╭─ Supplied records

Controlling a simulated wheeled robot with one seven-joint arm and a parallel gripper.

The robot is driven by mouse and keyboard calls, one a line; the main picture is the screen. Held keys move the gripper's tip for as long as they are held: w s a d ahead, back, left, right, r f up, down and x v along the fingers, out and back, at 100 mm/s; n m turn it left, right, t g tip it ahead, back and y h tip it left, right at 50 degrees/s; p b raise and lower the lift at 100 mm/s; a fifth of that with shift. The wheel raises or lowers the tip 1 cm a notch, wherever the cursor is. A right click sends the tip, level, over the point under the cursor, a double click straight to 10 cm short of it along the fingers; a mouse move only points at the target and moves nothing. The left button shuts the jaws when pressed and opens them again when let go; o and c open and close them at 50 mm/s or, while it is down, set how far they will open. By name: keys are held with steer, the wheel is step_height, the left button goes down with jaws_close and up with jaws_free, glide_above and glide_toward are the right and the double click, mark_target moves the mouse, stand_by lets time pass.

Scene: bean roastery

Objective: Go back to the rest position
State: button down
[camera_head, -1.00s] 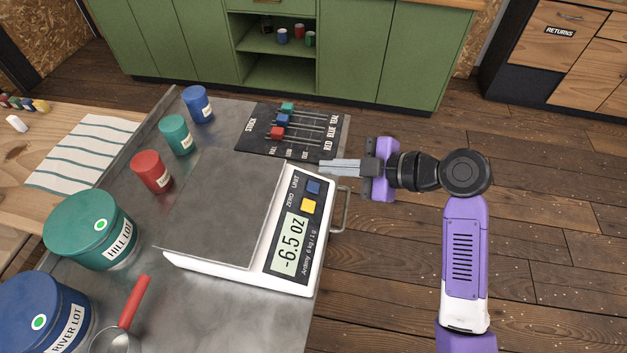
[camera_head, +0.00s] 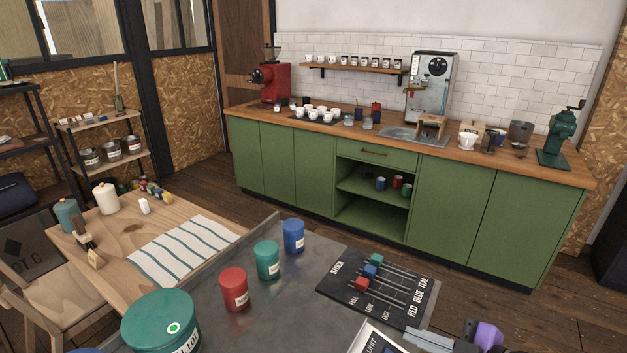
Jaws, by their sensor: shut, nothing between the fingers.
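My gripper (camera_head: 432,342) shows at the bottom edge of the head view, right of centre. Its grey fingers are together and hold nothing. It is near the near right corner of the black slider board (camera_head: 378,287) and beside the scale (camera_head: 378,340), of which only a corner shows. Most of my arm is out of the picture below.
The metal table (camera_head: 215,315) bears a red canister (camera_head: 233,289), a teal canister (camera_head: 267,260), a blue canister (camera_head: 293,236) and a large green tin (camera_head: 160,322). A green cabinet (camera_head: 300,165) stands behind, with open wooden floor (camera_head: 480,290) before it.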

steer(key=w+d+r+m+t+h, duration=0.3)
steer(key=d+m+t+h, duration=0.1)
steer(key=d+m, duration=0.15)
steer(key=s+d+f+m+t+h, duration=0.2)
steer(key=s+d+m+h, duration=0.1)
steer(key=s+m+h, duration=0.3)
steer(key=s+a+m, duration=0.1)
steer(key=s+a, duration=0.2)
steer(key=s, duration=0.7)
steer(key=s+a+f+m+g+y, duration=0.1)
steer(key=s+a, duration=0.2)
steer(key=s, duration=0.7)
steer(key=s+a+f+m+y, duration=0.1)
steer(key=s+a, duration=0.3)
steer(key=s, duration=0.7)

╰─
╭─ Supplied records

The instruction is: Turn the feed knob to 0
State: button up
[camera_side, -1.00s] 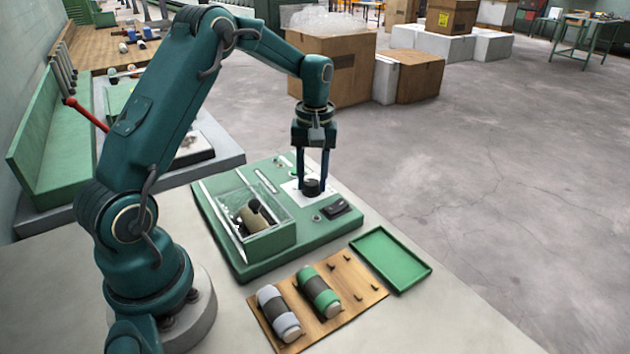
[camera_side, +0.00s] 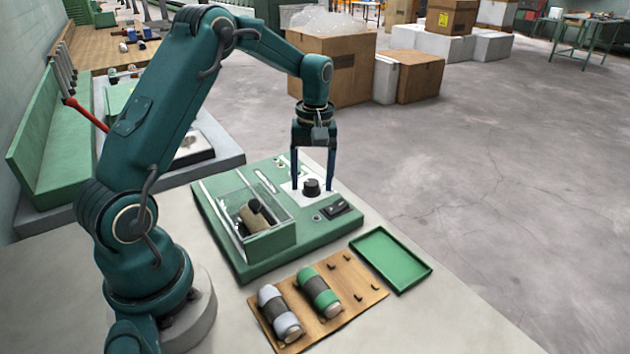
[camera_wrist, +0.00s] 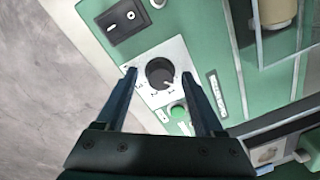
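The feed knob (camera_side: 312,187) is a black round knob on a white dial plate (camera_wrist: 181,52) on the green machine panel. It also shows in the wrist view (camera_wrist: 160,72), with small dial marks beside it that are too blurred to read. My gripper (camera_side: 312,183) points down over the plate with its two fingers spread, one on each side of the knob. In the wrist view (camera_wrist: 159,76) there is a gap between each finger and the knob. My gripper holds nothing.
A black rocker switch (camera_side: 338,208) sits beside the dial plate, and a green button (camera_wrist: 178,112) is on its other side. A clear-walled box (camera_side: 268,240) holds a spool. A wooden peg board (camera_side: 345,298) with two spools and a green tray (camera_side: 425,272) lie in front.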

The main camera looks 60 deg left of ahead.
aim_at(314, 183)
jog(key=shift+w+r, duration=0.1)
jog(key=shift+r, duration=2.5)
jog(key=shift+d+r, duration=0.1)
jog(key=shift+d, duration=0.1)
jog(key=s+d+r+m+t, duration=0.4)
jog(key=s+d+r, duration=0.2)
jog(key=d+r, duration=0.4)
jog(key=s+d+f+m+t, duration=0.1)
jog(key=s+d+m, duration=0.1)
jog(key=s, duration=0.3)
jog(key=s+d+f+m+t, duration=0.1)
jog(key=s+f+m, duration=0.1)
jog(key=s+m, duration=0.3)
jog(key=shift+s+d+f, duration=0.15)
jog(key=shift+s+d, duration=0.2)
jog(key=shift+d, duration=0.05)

╰─
╭─ Supplied records

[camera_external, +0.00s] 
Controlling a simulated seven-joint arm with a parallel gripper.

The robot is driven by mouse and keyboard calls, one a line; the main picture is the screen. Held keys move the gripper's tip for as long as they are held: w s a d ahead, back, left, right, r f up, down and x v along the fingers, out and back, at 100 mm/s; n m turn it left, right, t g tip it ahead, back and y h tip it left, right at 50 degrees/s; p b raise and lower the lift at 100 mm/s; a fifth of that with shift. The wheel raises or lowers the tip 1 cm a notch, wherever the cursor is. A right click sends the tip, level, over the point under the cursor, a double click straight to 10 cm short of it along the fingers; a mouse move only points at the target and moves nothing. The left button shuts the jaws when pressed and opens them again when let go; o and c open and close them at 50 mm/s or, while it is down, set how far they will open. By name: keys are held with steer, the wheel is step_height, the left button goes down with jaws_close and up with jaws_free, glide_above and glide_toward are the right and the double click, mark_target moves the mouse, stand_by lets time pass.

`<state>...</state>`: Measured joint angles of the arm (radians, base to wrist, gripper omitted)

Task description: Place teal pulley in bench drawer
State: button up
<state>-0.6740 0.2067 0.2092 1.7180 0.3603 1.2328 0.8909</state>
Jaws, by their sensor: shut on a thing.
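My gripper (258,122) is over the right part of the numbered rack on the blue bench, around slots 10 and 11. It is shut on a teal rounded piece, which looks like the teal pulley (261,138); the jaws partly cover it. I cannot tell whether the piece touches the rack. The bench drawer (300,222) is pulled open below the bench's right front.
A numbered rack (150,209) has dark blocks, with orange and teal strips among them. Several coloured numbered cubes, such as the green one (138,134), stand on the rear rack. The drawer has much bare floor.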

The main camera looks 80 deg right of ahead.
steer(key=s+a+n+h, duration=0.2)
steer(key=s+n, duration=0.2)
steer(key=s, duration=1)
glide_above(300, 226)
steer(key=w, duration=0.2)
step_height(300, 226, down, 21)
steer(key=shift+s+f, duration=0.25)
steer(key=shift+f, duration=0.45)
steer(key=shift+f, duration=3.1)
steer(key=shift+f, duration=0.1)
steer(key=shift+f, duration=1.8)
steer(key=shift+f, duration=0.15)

╰─

§ **Work instructions**: Out of the preceding entries, pull every line containing the string "joint".

§ **Finished exercise**:
Controlling a simulated wheeled robot with one seven-joint arm and a parallel gripper.
Controlling a simulated seven-joint arm with a parallel gripper.
`<state>...</state>`: Measured joint angles of the arm (radians, base to wrist, gripper omitted)

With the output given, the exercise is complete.